Are we naïve to think that slogans, flags, and t-shirts are the answer to all our social issues?  Can a symbol cure a problem?

I recall seeing painters work on an old home overlooking Long Island Sound. The windows were trimmed with wood that was clearly rotting, yet the painters were slapping on the paint. When I mentioned to friends that the wood obviously needed to be replaced,  the suggestion fell on deaf ears.  There “wasn’t enough money in the budget” they explained.  So they hoped that slapping paint on the rotting wood, would save the house, or prolong its life for a bit longer.

I could not help but wonder what was happening under that paint, deep inside that house.  How much more rotting wood would be found?
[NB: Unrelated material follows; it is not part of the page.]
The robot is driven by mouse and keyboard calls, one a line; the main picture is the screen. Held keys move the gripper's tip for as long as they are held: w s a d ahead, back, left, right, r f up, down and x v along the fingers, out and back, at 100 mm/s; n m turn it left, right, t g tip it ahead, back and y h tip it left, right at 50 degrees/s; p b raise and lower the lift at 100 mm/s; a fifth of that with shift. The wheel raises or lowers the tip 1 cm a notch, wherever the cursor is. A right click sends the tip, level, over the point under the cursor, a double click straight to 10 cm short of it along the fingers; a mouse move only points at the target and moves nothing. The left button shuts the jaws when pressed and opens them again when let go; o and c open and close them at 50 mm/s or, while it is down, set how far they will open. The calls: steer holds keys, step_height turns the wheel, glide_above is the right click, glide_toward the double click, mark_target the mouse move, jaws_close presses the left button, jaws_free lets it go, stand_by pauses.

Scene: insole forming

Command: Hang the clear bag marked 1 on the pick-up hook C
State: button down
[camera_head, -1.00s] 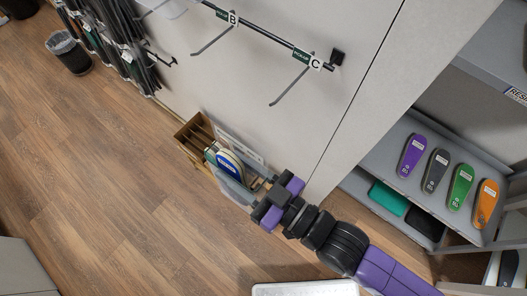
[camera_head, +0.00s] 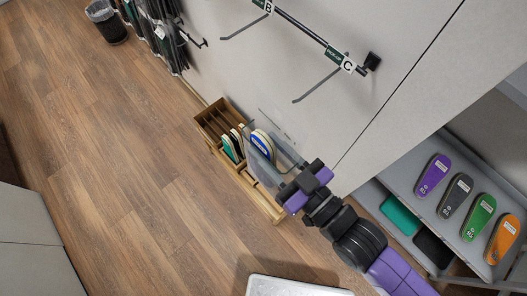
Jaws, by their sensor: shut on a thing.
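The clear bag (camera_head: 257,160) hangs at the tip of my gripper (camera_head: 293,182), with a pale insole with blue on it (camera_head: 262,144) showing in or through it. Its mark is too small to read. My gripper is shut on the bag's near end. Pick-up hook C (camera_head: 318,86) is a thin grey prong reaching out from a dark rail on the wall, under a label "C" (camera_head: 348,65). The bag is below and left of the hook in the picture, clearly apart from it. The hook looks empty.
A wooden rack (camera_head: 212,118) with slots and several insoles stands on the floor behind the bag. Hook B (camera_head: 243,27) is left of C on the same rail. A grey shelf (camera_head: 401,178) with coloured insoles is at right. A pale-topped surface (camera_head: 290,287) is at the bottom.

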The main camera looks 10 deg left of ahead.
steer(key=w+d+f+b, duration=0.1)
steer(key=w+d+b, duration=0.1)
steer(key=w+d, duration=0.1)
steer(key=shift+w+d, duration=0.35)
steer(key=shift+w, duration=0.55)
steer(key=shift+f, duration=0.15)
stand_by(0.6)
Were there termites quietly munching away at the structure?  Would the house eventually fall into ruin because the owners thought “all it needs is a coat of paint”?

The reality is, it’s what’s inside that counts.  T-shirts, flags, slogans, and even holidays cannot change the quality of what is inside a person’s heart and soul.

When we “push” people to believe what we believe, and castigate them when they do not, we only “push” them further away. The action just might have the opposite outcome of what we intended.  We close not only the mind of the person but their heart.

Perhaps it is time to put down the slogans, the name-calling, and the shaming.

Perhaps it is time for us to all think about compassion.

compassion (noun) – sympathetic consciousness of others’ distress together with a desire to alleviate it. (

When we come to understand another person’s distress, it can open our hearts. When we cause others to be distressed by forcing our thoughts upon them, their hearts close.